5.2.2 Handling the non-demographic and demographic variables in the records not corrected by CANCEIS system 20

5.2.3 Handling the household variables 21

5.3 Statistical reports on the overall CANCEIS-SCIA process 21

5.4 Imputation plausibility after the overall CANCEIS-SCIA process 24

5.5 Results 24

6 CANCEIS-SCIA application on the evaluation SARs data set with only missing values 29

6.1 Statistical reports on the CANCEIS process 29

6.2 Statistical reports on the SCIA processes 31

6.2.1 Handling the non-demographic person variables in the records corrected by CANCEIS system 31

6.2.2 Handling the demographic and non-demographic person variables in the records not corrected by CANCEIS system 33

6.2.3 Handling the household variables 34

6.3 Statistical reports on the overall CANCEIS-SCIA process 35

6.4 Imputation plausibility after the overall CANCEIS-SCIA process 37

6.5 Results 37

Conclusions 40

References 40

Appendix A 40

Appendix B 40

Appendix C 40

1 Introduction

This report describes the characteristics of the CANCEIS and SCIA applications implemented by ISTAT in WP 4.1 and WP 5.1 on SARs data set.

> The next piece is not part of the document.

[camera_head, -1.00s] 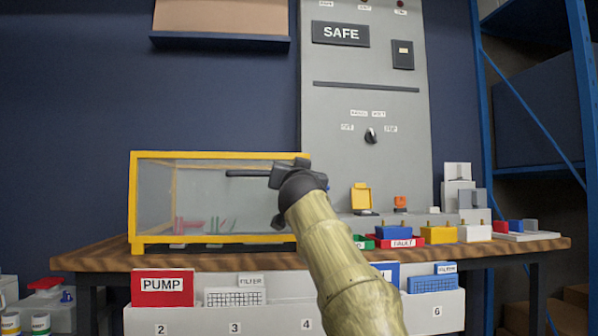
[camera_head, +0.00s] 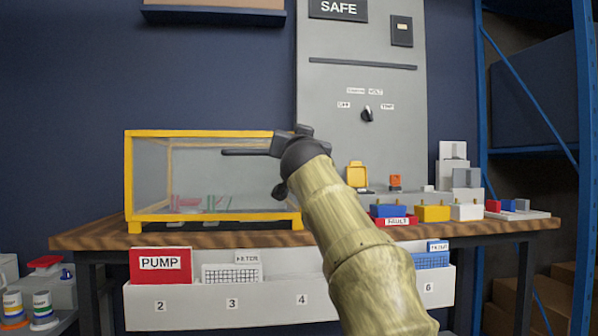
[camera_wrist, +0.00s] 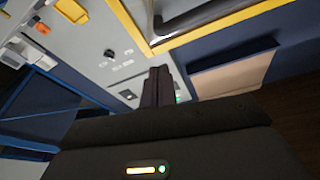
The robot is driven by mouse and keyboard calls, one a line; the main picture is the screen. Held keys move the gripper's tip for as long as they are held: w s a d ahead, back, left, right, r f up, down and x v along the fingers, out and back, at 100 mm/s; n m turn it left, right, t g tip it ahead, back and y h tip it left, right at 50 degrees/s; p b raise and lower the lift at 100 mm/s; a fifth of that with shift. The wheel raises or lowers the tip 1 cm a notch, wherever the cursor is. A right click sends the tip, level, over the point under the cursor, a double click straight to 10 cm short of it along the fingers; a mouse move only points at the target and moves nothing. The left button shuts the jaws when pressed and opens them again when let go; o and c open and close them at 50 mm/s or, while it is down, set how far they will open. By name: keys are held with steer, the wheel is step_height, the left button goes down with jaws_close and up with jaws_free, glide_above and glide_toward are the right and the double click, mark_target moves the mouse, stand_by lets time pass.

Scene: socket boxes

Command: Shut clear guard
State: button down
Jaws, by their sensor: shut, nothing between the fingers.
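The clear guard (camera_head: 212,134) is a see-through box with a yellow frame on the left of the bench. Its front looks covered by a clear panel, with a dark bar handle (camera_head: 245,152) near the top right. My gripper (camera_head: 287,142) is at the guard's upper right front corner, its dark body hiding that corner and the handle's right end. In the wrist view, my two dark fingers (camera_wrist: 158,86) are together and empty. There the yellow frame and dark handle (camera_wrist: 196,14) lie above the fingertips, apart from them in the picture. I cannot tell whether the gripper touches the guard.
A grey panel (camera_head: 340,90) with a SAFE sign and a knob stands behind the bench. Coloured blocks (camera_head: 432,213) and a red FAULT tag crowd the bench's right half. Labelled bins (camera_head: 270,302) line the bench front. My arm crosses the middle of the view.

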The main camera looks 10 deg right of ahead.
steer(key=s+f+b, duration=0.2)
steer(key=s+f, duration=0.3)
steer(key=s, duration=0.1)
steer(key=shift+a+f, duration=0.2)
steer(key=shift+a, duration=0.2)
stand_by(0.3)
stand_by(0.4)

As already mentioned in the document “Application of CANCEIS and SCIA to the U.K. SARs data - Description of the methods”, performing a CANCEIS or a SCIA application means to execute jointly the editing and imputation processes. For this reason we do not separate the description of the applications carried out in WP4.1 (error localisation) from the description of the applications carried out in WP5.1 (imputation of missing values).

2 Overall strategy

The Sample of Anonymised Records from U.K. 1991 Census (SARs data set) contains information on people (sub-units) within households (unit) and therefore has a hierarchical structure.

According to the level of collection, variables can be of person type (they refer to individual features and are collected at individual level) or household type (they refer to household features and are collected at household level).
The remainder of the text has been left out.